SUPPLIED INFORMATION:

- - - - -

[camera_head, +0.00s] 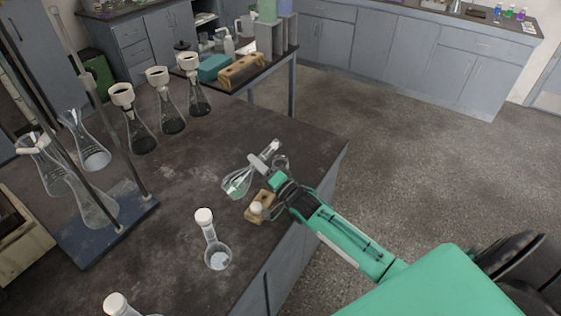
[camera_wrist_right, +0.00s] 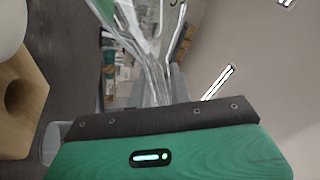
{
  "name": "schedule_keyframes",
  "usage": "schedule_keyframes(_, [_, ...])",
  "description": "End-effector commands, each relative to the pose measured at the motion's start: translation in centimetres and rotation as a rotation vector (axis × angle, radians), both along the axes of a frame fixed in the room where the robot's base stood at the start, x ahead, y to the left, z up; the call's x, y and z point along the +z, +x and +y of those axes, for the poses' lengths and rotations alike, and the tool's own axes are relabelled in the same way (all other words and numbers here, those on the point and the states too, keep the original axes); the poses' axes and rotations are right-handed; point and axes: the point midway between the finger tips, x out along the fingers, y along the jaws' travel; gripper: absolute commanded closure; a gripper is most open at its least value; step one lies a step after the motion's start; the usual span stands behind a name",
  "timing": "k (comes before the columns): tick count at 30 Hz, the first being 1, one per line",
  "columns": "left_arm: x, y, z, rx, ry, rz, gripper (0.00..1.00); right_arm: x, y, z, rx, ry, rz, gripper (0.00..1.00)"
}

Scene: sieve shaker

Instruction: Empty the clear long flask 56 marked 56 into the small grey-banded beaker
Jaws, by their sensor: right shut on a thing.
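My right gripper (camera_head: 266,168) is shut on a clear glass flask (camera_head: 237,184), above the front right part of the dark table. The flask is tilted, its wide body to the lower left and its neck to the upper right. The body looks faintly greenish. In the right wrist view, the clear flask (camera_wrist_right: 155,60) rises beyond the green gripper housing; a partial dark mark shows near its top, too cut off to read. A small clear glass rim (camera_head: 281,161) shows beside the gripper; I cannot tell whether it is the grey-banded beaker. My left gripper is out of view.
A wooden block (camera_head: 252,215) with a white-topped piece stands just below the gripper. A white-stoppered round flask (camera_head: 217,257) stands nearer. Several white-collared conical flasks (camera_head: 142,140) and a blue stand base (camera_head: 85,240) occupy the left. The middle of the table is clear.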

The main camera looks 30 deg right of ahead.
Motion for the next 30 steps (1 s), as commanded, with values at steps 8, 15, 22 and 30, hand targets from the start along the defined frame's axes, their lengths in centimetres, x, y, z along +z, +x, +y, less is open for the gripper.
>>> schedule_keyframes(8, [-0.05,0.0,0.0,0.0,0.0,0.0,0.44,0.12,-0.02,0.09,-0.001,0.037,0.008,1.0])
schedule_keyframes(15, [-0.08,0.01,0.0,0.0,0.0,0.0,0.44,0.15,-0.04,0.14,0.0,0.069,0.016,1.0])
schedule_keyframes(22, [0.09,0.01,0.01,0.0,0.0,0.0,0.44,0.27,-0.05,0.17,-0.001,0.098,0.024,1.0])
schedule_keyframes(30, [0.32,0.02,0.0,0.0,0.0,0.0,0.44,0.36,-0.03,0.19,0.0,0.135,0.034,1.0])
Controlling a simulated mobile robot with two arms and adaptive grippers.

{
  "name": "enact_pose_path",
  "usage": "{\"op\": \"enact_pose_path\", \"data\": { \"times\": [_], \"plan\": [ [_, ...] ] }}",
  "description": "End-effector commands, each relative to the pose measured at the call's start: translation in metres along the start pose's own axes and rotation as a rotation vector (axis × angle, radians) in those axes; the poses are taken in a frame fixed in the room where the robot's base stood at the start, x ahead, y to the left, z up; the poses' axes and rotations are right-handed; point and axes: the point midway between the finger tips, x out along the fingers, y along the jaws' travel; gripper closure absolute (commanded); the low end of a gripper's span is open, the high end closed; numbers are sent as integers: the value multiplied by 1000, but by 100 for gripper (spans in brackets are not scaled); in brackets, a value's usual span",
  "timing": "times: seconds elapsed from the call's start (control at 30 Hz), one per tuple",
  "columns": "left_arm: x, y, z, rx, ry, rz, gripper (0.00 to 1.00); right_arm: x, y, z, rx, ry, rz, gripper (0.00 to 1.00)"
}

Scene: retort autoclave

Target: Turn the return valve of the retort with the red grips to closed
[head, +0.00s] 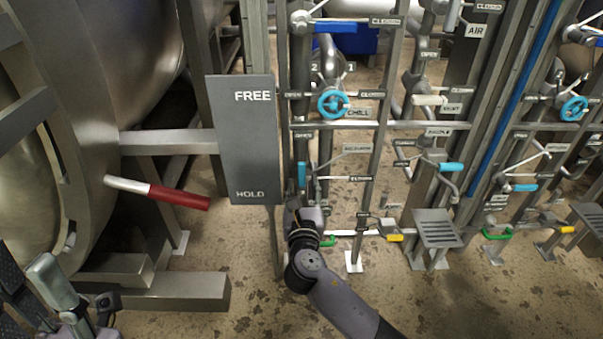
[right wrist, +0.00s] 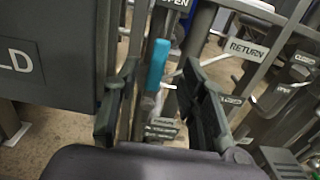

- - - - -

CHALLENGE: Give again, word for word, the lines starting at the line that has "seconds elapsed from" and ending at the line that has "Scene: retort autoclave", with both of those lines included and nothing else.

RESPONSE FOR THIS EXERCISE:
  "timing": "times: seconds elapsed from the call's start (control at 30 Hz), one per tuple",
  "columns": "left_arm: x, y, z, rx, ry, rz, gripper (0.00 to 1.00); right_arm: x, y, z, rx, ry, rz, gripper (0.00 to 1.00)"
}

Scene: retort autoclave

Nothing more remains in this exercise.